Copy out all lines that carry the word "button".
## START
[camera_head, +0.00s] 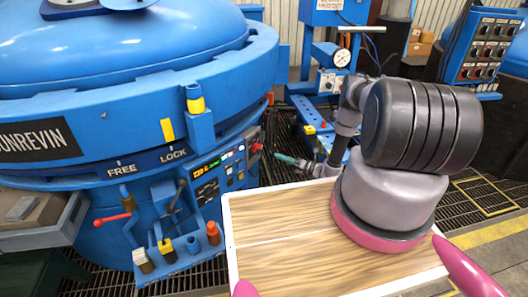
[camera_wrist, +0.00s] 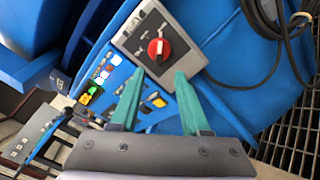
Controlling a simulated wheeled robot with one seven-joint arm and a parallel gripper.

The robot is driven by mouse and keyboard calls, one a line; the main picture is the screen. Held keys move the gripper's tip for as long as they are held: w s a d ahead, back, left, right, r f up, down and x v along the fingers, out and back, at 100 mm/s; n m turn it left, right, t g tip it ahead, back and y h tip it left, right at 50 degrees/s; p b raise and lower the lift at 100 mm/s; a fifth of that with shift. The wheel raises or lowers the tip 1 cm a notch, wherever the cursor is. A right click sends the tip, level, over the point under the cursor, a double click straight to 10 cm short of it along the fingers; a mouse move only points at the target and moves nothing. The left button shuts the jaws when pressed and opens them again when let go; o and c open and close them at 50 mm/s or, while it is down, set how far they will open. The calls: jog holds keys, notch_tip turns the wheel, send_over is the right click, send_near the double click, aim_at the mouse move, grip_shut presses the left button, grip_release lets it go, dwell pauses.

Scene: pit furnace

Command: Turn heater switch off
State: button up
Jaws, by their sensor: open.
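The switch is a red rotary knob (camera_wrist: 157,47) on a grey box with small printed marks, fixed to the blue furnace (camera_head: 130,70). Its labels are too small to read in the wrist view. In the head view the red knob (camera_head: 257,147) shows small at the right side of the furnace's control panel. My gripper (camera_wrist: 159,74) has two teal fingers, open and empty. In the wrist view the fingertips lie just below the knob, one towards each side, apart from it. In the head view my gripper (camera_head: 279,156) points left at the knob, with a small gap.
A lit control panel (camera_head: 217,171) is left of the knob. Levers, with a red handle (camera_head: 112,219), stand lower left. Black cables (camera_wrist: 262,35) hang on the blue surface right of the knob. A blue stand with a gauge (camera_head: 341,57) is behind my arm.

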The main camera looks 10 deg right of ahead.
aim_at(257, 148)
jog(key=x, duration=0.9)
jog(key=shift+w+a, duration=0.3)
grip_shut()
## END
> **Answer**:
The robot is driven by mouse and keyboard calls, one a line; the main picture is the screen. Held keys move the gripper's tip for as long as they are held: w s a d ahead, back, left, right, r f up, down and x v along the fingers, out and back, at 100 mm/s; n m turn it left, right, t g tip it ahead, back and y h tip it left, right at 50 degrees/s; p b raise and lower the lift at 100 mm/s; a fifth of that with shift. The wheel raises or lowers the tip 1 cm a notch, wherever the cursor is. A right click sends the tip, level, over the point under the cursor, a double click straight to 10 cm short of it along the fingers; a mouse move only points at the target and moves nothing. The left button shuts the jaws when pressed and opens them again when let go; o and c open and close them at 50 mm/s or, while it is down, set how far they will open. The calls: jog holds keys, notch_tip turns the wheel, send_over is the right click, send_near the double click, aim_at the mouse move, grip_shut presses the left button, grip_release lets it go, dwell pauses.
State: button up

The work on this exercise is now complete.